A palindrome’s self-referential nature is a yummy candy mobius strip for the mind.  Would two palindromes strung together create a Klienendrome?  That’s a topic for a philosophical discussion over a bottle if ever there was one.

Speaking of imagery, mirror palindromes are words that appear the same in their reflection (visual reversal on an axis.  So, for example, bid would be a mirror palindrome; Bid would simply be a palindrome.

Some Palindromic Names:

  • Lon Nol was a was Prime Minister of Cambodia
  • Nisio Isin was a Japanese novelist
  • Robert Trebor was an actor
  • Stanley Yelnats is a character of a movie Holes

There are simple palindromes like mom, bob, wow, and poop, and leveling-up to increasingly complex palindromes using creative license to adjust for spaces and capital letters (and meaning). This becomes a challenge, puzzle, and can be employed as a literary technique called constrained writing.  This means employing some boundary (as the Haiku and other measures in poetry), focusing the artist on solution-driven creativity.

Entering the lonely house with my wife
I saw him for the first time
Peering furtively from behind a bush …

Blackness that moved,
A shape amid the shadows,
A momentary glimpse of gleaming eyes
Revealed in the ragged moon …

A closer look (he seemed to turn) might have
Revealed in the ragged moon
A momentary glimpse of gleaming eyes
A shape amid the shadows,
Blackness that moved.

Peering furtively from behind a bush,
I saw him, for the first time
Entering the lonely house with my wife.

(A Line-Unit Palindrome Poem, “Doppelgänger” by  James A. Lindon)

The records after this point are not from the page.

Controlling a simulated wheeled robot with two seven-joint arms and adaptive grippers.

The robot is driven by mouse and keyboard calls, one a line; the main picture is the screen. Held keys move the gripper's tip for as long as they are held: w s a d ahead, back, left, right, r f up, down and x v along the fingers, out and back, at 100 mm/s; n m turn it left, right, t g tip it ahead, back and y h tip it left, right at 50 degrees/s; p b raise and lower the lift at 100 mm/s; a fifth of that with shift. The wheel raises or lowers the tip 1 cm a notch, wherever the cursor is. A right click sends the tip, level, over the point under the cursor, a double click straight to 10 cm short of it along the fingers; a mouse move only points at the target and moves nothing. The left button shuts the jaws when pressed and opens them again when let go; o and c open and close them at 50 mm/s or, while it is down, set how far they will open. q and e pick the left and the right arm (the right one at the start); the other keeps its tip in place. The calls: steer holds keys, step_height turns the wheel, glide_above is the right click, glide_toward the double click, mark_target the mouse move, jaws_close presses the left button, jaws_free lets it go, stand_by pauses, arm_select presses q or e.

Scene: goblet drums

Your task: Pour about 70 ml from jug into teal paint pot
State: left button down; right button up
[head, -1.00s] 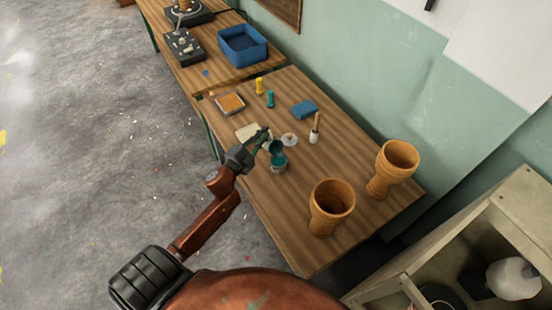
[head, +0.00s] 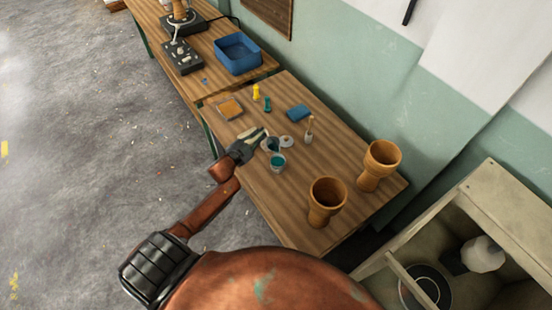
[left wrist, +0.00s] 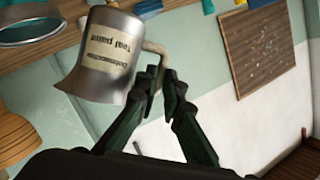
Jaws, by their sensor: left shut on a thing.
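My left gripper (head: 258,140) is over the near table; its fingers are shut on the handle of a grey metal jug (left wrist: 112,55). The jug's pale label reads "Teal paint" upside down in the left wrist view, and its wide rim and spout point to the lower left there. In the head view the jug (head: 271,146) is small, just behind the teal paint pot (head: 278,167). The pot stands on the table with teal paint showing inside; it also shows at the top left of the left wrist view (left wrist: 30,35). No stream is visible. My right gripper is out of view.
Two tan goblet drum shells (head: 326,203) (head: 379,165) stand at the table's right end. A white lid (head: 287,141), a brush in a white holder (head: 309,132), a blue block (head: 298,112), yellow and teal small items and an orange-filled tray (head: 230,108) lie around. A blue bin (head: 238,54) is farther back.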

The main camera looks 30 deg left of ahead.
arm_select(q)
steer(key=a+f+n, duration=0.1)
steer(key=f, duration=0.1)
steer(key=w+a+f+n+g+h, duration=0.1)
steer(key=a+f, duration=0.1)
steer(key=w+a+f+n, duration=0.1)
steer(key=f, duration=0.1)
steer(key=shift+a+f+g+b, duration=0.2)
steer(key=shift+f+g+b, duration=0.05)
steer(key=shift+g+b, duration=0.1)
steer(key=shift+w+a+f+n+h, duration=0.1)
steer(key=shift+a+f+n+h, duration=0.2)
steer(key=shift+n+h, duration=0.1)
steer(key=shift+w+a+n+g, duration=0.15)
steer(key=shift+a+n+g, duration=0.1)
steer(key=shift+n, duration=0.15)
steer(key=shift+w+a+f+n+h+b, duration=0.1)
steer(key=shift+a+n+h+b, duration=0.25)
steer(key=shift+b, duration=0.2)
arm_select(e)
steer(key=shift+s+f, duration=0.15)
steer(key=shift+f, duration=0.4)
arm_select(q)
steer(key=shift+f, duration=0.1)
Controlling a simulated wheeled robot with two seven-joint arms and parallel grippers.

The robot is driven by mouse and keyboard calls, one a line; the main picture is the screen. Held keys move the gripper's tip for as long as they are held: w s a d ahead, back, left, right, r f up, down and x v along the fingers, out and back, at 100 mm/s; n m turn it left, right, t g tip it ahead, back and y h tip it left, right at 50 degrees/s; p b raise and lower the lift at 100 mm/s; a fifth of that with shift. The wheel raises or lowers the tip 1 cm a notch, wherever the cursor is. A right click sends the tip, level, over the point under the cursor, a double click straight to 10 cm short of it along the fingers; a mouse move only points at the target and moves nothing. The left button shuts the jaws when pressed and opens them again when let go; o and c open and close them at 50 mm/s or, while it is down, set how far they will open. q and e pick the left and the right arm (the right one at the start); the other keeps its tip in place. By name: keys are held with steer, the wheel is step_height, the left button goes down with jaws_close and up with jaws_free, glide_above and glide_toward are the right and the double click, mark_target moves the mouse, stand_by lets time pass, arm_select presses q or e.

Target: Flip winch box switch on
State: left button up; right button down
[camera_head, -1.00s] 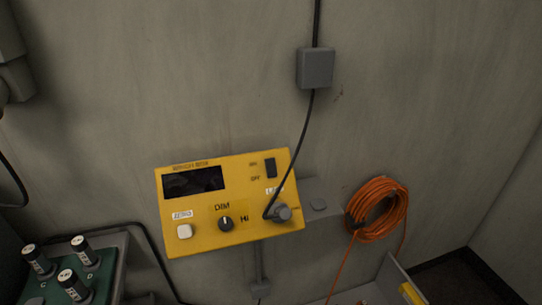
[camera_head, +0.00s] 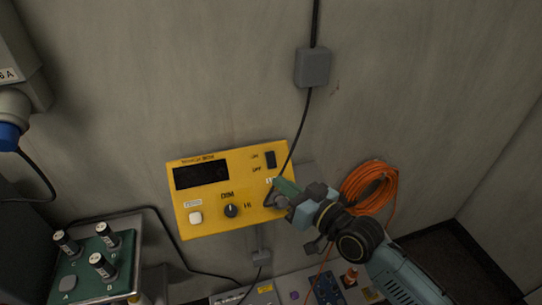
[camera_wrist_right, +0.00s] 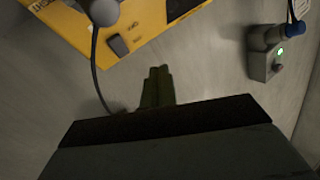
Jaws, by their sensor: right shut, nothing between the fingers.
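The yellow winch box (camera_head: 240,212) is on the grey wall in the middle of the head view, its display (camera_head: 200,174) dark. Its black rocker switch (camera_head: 270,159) is at the upper right, beside ON and OFF lettering. Which way it is tipped is too small to tell. The switch also shows in the right wrist view (camera_wrist_right: 118,46). My right gripper (camera_head: 279,186) is shut and empty, below and a little right of the switch, overlapping the box's lower right corner. Its closed fingertips (camera_wrist_right: 158,72) show apart from the switch in the wrist view. My left gripper is not in view.
A black cable hangs from a grey junction box (camera_head: 312,67) to the box's lower right, close to my gripper. An orange cable coil (camera_head: 352,182) hangs at right. A green panel with several knobs (camera_head: 85,270) stands lower left. The wall above is mostly clear.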

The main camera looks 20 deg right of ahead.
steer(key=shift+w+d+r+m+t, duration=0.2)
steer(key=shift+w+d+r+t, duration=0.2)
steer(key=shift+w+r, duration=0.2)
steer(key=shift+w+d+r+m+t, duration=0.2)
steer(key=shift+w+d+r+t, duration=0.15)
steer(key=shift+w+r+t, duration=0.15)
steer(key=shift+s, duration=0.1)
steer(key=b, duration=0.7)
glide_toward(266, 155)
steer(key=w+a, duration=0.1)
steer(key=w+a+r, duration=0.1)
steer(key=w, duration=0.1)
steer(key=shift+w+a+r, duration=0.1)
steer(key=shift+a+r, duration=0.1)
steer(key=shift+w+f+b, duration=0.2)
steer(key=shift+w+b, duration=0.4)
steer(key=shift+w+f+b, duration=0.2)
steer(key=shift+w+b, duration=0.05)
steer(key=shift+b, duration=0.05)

According to the Guinness Book of World Records, the longest single word that is a mirror image of itself is saippuakivikauppias (19 letters), which is Finnish for a dealer in lye (caustic soda).  They also note that some baptismal fonts in Greece and Turkey bear the circular 25-letter inscription NIYON ANOMHMATA MH MONAN OYIN, meaning wash (my) sins, not only (my) face. This appears at St Marys Church, Nottingham, at St Pauls, Woldingham, Surrey and at other churches.

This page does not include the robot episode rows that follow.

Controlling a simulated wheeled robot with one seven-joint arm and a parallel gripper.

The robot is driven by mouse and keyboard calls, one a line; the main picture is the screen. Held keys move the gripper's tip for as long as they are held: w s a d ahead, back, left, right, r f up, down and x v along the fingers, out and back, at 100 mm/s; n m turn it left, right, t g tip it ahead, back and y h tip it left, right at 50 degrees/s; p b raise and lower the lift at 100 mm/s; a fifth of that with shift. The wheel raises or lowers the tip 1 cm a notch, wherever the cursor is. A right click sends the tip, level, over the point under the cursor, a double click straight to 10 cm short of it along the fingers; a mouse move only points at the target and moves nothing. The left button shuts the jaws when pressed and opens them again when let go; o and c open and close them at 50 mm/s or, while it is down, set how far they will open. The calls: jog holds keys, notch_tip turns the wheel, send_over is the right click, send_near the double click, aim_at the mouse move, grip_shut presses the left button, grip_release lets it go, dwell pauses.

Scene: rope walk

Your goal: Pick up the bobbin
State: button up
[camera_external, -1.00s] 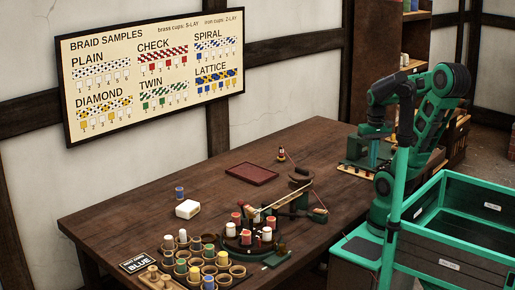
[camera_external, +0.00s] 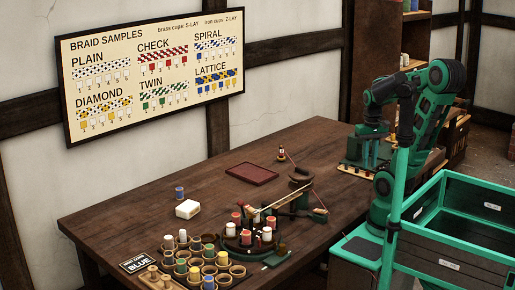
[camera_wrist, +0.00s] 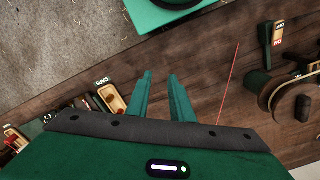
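A small blue bobbin (camera_external: 180,192) stands alone on the left part of the table, behind a white block. More bobbins, in white, red, green, yellow and blue, stand in the cups of a rack (camera_external: 232,269) at the front and on a round braiding stand (camera_external: 230,243). My gripper (camera_external: 370,160) points down near the table's right end, far from the lone blue bobbin. In the wrist view my gripper (camera_wrist: 161,75) has its two fingers apart with nothing between them. No bobbin can be clearly made out near the fingers there.
The white block (camera_external: 188,209) sits beside the lone bobbin. A dark red tray (camera_external: 252,174) lies mid-table, with bare wood around it. A red thread (camera_wrist: 229,84) runs near my fingers in the wrist view.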

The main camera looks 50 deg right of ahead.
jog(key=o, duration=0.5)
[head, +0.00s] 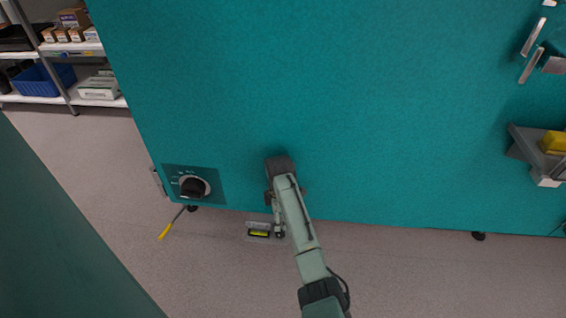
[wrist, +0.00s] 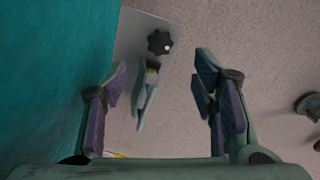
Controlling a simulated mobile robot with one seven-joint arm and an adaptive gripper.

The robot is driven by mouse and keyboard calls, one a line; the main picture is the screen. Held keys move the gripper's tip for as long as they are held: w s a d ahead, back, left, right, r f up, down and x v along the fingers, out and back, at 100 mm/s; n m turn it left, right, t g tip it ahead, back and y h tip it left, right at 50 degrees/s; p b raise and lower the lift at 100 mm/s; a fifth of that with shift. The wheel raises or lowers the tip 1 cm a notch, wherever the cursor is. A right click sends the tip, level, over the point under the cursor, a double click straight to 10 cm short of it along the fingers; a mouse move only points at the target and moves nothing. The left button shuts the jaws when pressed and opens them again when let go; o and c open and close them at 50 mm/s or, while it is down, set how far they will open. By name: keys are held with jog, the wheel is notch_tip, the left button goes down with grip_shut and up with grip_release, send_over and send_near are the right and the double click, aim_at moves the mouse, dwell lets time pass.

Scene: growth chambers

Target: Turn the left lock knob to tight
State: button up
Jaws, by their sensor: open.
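In the wrist view a black lobed knob (wrist: 159,42) sits on a pale grey plate (wrist: 132,50) beside the teal wall. A small yellow and dark part and a metal piece lie just below it in the picture. My gripper (wrist: 160,85) is open and empty, one finger on each side of the picture, with the knob beyond the fingertips and apart from them. In the head view my gripper (head: 278,228) is low at the chamber's bottom edge, beside a small grey piece with a yellow strip (head: 258,231). The knob's marks and setting cannot be read.
A black dial (head: 193,187) with white marks is on the teal chamber (head: 350,100), left of my arm. A yellow-tipped lever (head: 170,224) sticks out below it. A bracket with a yellow block (head: 553,142) is at right. Shelves (head: 85,101) stand behind left. Open floor lies in front.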

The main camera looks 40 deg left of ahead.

It’s Haydn in music, but you can find it.

In music, the palindromesque canon cancrizans, or “crab canon”, technique was originally a musical term for a kind of canon where one line is reversed in time from the other, but had evolved to mean an arrangement of two musical lines that are complementary and backward, similar to a palindrome. Note:  Phrase “Crab canon” came form the misconception that crabs walk backwards. The implications of spacial inversion or temporal reversal can convey philosophical nuances within the music.  While mirror elements exist within larger works, there are also full compositions in the form.

The art of composing music that could be played backwards and forwards with focus on a tonal center is extremely difficult, adding a challenging puzzle to the work of musical composition. This technique is criticized for being selfish and cocky-show-offy on the part of the composer because it is anti-climactic and lacks a musical apex / tension release of engaging scores. Franz Joseph Hayden, one of my favorite composers because of his wonderful sense of humor and how he weaves it into his music, has a piece, Symphony no. 47 in G (1772),  titled The Palindrome because of its perfectly palindromic minuet (Menuet al Roverso).

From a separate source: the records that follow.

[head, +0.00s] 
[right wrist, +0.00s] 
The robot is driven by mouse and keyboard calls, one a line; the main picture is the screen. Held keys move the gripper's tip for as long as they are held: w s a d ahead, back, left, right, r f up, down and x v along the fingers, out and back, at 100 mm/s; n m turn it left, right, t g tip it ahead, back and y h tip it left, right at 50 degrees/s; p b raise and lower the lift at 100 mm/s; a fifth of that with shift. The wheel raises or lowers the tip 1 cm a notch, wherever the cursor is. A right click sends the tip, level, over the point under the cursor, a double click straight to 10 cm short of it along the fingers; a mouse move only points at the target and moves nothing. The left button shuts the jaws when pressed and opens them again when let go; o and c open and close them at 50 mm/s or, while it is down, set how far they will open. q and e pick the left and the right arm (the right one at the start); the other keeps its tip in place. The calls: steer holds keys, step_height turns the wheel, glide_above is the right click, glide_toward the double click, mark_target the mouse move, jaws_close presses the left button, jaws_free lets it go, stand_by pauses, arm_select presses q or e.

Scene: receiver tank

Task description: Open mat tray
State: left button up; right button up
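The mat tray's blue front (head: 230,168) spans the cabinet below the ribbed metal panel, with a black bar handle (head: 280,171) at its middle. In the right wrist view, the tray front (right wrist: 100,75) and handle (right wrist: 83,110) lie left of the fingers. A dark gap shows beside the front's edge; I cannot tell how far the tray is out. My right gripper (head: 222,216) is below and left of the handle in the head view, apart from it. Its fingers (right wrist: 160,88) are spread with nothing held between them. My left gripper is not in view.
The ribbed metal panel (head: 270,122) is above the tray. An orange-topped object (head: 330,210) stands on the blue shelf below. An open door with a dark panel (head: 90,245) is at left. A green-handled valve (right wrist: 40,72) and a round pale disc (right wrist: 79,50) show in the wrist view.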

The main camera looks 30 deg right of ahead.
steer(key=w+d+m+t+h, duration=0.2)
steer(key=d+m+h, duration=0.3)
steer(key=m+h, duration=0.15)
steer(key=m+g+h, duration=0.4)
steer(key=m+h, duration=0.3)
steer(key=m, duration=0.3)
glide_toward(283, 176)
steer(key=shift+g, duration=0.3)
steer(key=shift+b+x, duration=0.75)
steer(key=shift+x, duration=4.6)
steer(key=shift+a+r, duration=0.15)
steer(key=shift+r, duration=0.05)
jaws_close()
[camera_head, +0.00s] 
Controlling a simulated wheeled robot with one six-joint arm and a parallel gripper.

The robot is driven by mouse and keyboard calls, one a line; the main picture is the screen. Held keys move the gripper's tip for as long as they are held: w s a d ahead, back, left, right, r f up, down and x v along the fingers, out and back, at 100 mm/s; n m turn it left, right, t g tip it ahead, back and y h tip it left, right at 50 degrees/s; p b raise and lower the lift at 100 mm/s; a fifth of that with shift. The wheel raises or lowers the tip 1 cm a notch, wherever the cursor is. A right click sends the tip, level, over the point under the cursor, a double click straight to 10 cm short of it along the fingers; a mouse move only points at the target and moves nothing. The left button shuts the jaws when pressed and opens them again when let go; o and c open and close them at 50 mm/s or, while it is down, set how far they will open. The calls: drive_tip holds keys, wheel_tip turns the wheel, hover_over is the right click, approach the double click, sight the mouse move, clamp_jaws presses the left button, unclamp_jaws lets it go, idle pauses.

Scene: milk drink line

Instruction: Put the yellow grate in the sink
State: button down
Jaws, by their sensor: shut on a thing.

View Bach’s Crab Canon on a Mobius strip: “The enigmatic Canon 1 à 2 from J. S. Bachs Musical Offering (1747), The manuscript depicts a single musical sequence that is to be played front to back and back to front. Video by Jos Leys ( and Xantox ( )”


FYI: Multiplying ones always gives you palindromic numbers.

In math, a palindrome is a number written in the form a1, a2, … a2, a1. A palindromic prime is a number that is simultaneously both a prime and a palindrome.  (or in diversity language, a number that experiences the intersectionality of being a number that is both prime and palindrome).  All single digits are palindromes, unless your philosophical perspective on the matter is that the single digit numbers (and correspondingly, single character words) don’t count as palindromes.  We score “9” again, as there are nine two-digit palindrome numbers, 90 with three digits, and 90 with four digits.  More fun with Palindrome Numbers on this Mathematical artistry site, click here for their Palindromes page.

My palindromic response to the Pi vs.Tau Smackdown argument: Dammit, i’m mad.  I prefer Pi.